→ What the exercise asks: From the line containing "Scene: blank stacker" to the very last line, repeat everything exactly and add nothing else. Skip the pictures.

→ Supplied data:
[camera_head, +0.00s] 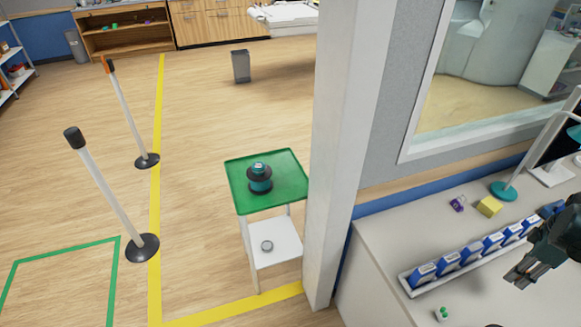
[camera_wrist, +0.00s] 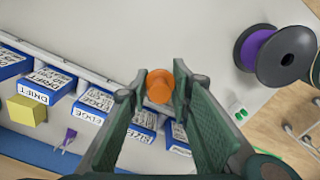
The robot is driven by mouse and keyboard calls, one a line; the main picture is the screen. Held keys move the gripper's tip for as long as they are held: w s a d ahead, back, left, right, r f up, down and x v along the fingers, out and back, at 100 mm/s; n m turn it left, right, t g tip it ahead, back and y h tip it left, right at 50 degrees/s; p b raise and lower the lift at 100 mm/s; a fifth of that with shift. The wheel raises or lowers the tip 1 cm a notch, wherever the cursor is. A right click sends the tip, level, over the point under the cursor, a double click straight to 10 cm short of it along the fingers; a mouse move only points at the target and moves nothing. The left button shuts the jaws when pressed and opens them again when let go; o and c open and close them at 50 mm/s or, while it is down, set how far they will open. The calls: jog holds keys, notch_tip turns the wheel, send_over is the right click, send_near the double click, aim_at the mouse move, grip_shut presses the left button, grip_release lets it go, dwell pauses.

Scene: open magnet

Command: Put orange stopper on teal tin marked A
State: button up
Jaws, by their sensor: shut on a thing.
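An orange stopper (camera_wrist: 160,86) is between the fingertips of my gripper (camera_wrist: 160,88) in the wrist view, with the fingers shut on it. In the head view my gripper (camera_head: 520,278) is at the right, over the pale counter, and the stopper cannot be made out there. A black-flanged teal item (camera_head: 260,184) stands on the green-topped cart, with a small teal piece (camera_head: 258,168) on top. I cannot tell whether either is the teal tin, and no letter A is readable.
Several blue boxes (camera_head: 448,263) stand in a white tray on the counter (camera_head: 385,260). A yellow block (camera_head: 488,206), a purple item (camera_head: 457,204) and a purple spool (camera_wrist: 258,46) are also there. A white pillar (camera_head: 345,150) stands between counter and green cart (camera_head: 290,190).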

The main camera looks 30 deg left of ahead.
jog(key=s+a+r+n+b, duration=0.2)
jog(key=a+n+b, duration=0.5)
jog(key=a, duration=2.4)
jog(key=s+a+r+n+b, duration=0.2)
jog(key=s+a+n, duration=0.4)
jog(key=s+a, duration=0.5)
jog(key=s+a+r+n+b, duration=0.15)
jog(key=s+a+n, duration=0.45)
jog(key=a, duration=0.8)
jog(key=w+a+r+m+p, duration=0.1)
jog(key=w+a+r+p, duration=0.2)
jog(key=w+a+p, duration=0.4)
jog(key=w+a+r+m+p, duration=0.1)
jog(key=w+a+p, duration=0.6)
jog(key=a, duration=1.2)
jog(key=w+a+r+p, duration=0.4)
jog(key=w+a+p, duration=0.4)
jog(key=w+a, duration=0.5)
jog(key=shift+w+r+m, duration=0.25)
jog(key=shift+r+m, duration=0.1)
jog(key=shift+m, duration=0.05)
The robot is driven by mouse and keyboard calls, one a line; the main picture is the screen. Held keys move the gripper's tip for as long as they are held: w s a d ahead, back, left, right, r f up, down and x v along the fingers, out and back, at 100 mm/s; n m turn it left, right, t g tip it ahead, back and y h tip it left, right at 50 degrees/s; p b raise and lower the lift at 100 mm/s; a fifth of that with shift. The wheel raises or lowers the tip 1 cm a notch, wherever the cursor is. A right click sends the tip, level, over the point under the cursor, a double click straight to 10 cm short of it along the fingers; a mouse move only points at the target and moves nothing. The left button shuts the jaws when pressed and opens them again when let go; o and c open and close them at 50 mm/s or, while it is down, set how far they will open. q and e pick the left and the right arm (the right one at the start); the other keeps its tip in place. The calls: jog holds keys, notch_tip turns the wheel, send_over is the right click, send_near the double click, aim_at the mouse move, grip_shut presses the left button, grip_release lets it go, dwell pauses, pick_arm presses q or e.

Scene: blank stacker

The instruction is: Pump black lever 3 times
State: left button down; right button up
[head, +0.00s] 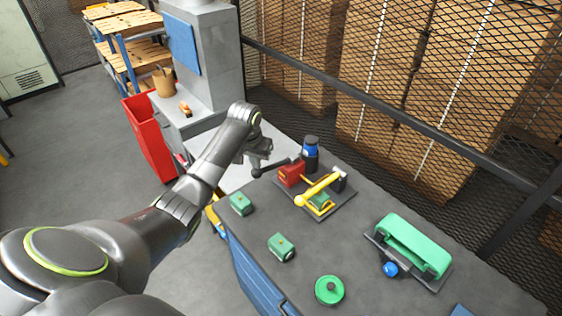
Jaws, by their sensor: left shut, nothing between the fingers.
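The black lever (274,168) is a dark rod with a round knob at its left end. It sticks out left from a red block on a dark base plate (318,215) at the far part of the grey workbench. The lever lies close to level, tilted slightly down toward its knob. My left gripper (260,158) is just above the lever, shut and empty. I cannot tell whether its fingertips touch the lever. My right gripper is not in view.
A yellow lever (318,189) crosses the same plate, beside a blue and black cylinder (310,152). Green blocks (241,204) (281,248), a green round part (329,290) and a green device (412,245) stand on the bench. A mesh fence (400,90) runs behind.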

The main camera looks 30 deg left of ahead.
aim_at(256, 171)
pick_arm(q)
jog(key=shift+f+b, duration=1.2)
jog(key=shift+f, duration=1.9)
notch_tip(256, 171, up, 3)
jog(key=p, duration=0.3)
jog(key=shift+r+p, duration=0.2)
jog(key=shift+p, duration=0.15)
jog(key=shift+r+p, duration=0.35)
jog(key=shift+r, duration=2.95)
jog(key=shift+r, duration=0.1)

→ Task response:
Scene: blank stacker

The instruction is: Pump black lever 3 times
State: left button down; right button up
[head, +0.00s] 
Jaws, by their sensor: left shut, nothing between the fingers.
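The black lever (274,168) is a dark rod with a round knob at its left end. It sticks out left from a red block on a dark base plate (318,215) at the far part of the grey workbench. The lever lies close to level, tilted slightly down toward its knob. My left gripper (260,158) is just above the lever, shut and empty. I cannot tell whether its fingertips touch the lever. My right gripper is not in view.
A yellow lever (318,189) crosses the same plate, beside a blue and black cylinder (310,152). Green blocks (241,204) (281,248), a green round part (329,290) and a green device (412,245) stand on the bench. A mesh fence (400,90) runs behind.

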The main camera looks 30 deg left of ahead.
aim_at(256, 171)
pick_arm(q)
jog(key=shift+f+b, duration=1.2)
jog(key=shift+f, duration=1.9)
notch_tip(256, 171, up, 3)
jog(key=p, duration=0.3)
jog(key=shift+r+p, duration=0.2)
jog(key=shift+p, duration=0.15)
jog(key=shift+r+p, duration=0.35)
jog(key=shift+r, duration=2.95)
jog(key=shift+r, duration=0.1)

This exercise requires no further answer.